Data provided start

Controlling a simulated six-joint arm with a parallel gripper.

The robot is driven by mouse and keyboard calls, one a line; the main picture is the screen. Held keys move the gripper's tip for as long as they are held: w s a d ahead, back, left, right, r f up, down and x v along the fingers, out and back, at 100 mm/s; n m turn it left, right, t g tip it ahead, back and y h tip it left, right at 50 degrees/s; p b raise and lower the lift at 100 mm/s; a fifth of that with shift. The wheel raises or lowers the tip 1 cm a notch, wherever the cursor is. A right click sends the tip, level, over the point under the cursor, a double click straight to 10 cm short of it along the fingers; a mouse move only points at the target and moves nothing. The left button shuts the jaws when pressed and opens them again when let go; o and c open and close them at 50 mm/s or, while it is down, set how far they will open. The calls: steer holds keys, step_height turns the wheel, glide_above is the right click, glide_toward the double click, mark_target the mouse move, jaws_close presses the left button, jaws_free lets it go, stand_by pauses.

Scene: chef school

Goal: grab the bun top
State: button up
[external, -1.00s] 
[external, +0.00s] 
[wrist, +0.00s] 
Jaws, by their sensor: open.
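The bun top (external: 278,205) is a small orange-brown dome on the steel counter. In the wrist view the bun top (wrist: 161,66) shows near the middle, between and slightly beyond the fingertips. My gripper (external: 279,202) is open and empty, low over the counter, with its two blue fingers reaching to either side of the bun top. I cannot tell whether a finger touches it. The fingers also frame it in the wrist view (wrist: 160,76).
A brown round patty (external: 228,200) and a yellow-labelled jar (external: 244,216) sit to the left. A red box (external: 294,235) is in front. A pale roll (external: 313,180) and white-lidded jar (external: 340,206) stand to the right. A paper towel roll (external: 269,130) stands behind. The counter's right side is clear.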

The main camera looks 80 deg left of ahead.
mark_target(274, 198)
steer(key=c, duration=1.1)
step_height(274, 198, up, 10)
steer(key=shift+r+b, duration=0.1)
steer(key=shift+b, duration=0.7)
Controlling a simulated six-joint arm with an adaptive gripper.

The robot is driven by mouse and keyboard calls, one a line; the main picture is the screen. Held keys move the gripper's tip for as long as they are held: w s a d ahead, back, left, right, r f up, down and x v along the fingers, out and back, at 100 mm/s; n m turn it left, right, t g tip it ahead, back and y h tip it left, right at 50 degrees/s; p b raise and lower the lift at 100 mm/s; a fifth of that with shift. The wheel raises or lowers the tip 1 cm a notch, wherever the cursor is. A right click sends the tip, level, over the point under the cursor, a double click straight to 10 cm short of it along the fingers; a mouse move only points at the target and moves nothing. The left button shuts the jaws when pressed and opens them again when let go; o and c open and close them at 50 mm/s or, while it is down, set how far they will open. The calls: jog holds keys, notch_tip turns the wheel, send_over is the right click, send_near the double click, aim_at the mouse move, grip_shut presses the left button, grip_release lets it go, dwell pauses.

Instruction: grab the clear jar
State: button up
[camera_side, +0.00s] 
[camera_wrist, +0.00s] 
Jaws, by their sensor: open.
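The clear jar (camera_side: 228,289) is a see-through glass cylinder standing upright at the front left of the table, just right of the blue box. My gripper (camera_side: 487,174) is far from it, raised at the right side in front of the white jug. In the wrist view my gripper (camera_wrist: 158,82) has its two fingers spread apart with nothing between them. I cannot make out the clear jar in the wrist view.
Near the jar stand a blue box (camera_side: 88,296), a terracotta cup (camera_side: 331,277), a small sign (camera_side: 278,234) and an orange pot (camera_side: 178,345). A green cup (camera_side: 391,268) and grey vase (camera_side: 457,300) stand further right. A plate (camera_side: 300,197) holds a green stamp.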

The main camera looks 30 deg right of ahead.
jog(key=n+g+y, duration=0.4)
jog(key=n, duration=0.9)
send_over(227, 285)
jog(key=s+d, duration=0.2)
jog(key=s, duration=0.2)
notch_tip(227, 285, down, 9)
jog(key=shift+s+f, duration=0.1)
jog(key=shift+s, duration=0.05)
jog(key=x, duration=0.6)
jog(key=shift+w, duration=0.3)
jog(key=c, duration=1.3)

Data provided end

Set exercise
Print the material above once more, exactly.

Exercise output
Controlling a simulated six-joint arm with a parallel gripper.

The robot is driven by mouse and keyboard calls, one a line; the main picture is the screen. Held keys move the gripper's tip for as long as they are held: w s a d ahead, back, left, right, r f up, down and x v along the fingers, out and back, at 100 mm/s; n m turn it left, right, t g tip it ahead, back and y h tip it left, right at 50 degrees/s; p b raise and lower the lift at 100 mm/s; a fifth of that with shift. The wheel raises or lowers the tip 1 cm a notch, wherever the cursor is. A right click sends the tip, level, over the point under the cursor, a double click straight to 10 cm short of it along the fingers; a mouse move only points at the target and moves nothing. The left button shuts the jaws when pressed and opens them again when let go; o and c open and close them at 50 mm/s or, while it is down, set how far they will open. The calls: steer holds keys, step_height turns the wheel, glide_above is the right click, glide_toward the double click, mark_target the mouse move, jaws_close presses the left button, jaws_free lets it go, stand_by pauses.

Scene: chef school

Goal: grab the bun top
State: button up
[external, -1.00s] 
[external, +0.00s] 
[wrist, +0.00s] 
Jaws, by their sensor: open.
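The bun top (external: 278,205) is a small orange-brown dome on the steel counter. In the wrist view the bun top (wrist: 161,66) shows near the middle, between and slightly beyond the fingertips. My gripper (external: 279,202) is open and empty, low over the counter, with its two blue fingers reaching to either side of the bun top. I cannot tell whether a finger touches it. The fingers also frame it in the wrist view (wrist: 160,76).
A brown round patty (external: 228,200) and a yellow-labelled jar (external: 244,216) sit to the left. A red box (external: 294,235) is in front. A pale roll (external: 313,180) and white-lidded jar (external: 340,206) stand to the right. A paper towel roll (external: 269,130) stands behind. The counter's right side is clear.

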The main camera looks 80 deg left of ahead.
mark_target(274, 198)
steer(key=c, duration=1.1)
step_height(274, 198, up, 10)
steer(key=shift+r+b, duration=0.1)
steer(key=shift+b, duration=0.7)
Controlling a simulated six-joint arm with an adaptive gripper.

The robot is driven by mouse and keyboard calls, one a line; the main picture is the screen. Held keys move the gripper's tip for as long as they are held: w s a d ahead, back, left, right, r f up, down and x v along the fingers, out and back, at 100 mm/s; n m turn it left, right, t g tip it ahead, back and y h tip it left, right at 50 degrees/s; p b raise and lower the lift at 100 mm/s; a fifth of that with shift. The wheel raises or lowers the tip 1 cm a notch, wherever the cursor is. A right click sends the tip, level, over the point under the cursor, a double click straight to 10 cm short of it along the fingers; a mouse move only points at the target and moves nothing. The left button shuts the jaws when pressed and opens them again when let go; o and c open and close them at 50 mm/s or, while it is down, set how far they will open. The calls: jog holds keys, notch_tip turns the wheel, send_over is the right click, send_near the double click, aim_at the mouse move, grip_shut presses the left button, grip_release lets it go, dwell pauses.

Instruction: grab the clear jar
State: button up
[camera_side, +0.00s] 
[camera_wrist, +0.00s] 
Jaws, by their sensor: open.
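The clear jar (camera_side: 228,289) is a see-through glass cylinder standing upright at the front left of the table, just right of the blue box. My gripper (camera_side: 487,174) is far from it, raised at the right side in front of the white jug. In the wrist view my gripper (camera_wrist: 158,82) has its two fingers spread apart with nothing between them. I cannot make out the clear jar in the wrist view.
Near the jar stand a blue box (camera_side: 88,296), a terracotta cup (camera_side: 331,277), a small sign (camera_side: 278,234) and an orange pot (camera_side: 178,345). A green cup (camera_side: 391,268) and grey vase (camera_side: 457,300) stand further right. A plate (camera_side: 300,197) holds a green stamp.

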The main camera looks 30 deg right of ahead.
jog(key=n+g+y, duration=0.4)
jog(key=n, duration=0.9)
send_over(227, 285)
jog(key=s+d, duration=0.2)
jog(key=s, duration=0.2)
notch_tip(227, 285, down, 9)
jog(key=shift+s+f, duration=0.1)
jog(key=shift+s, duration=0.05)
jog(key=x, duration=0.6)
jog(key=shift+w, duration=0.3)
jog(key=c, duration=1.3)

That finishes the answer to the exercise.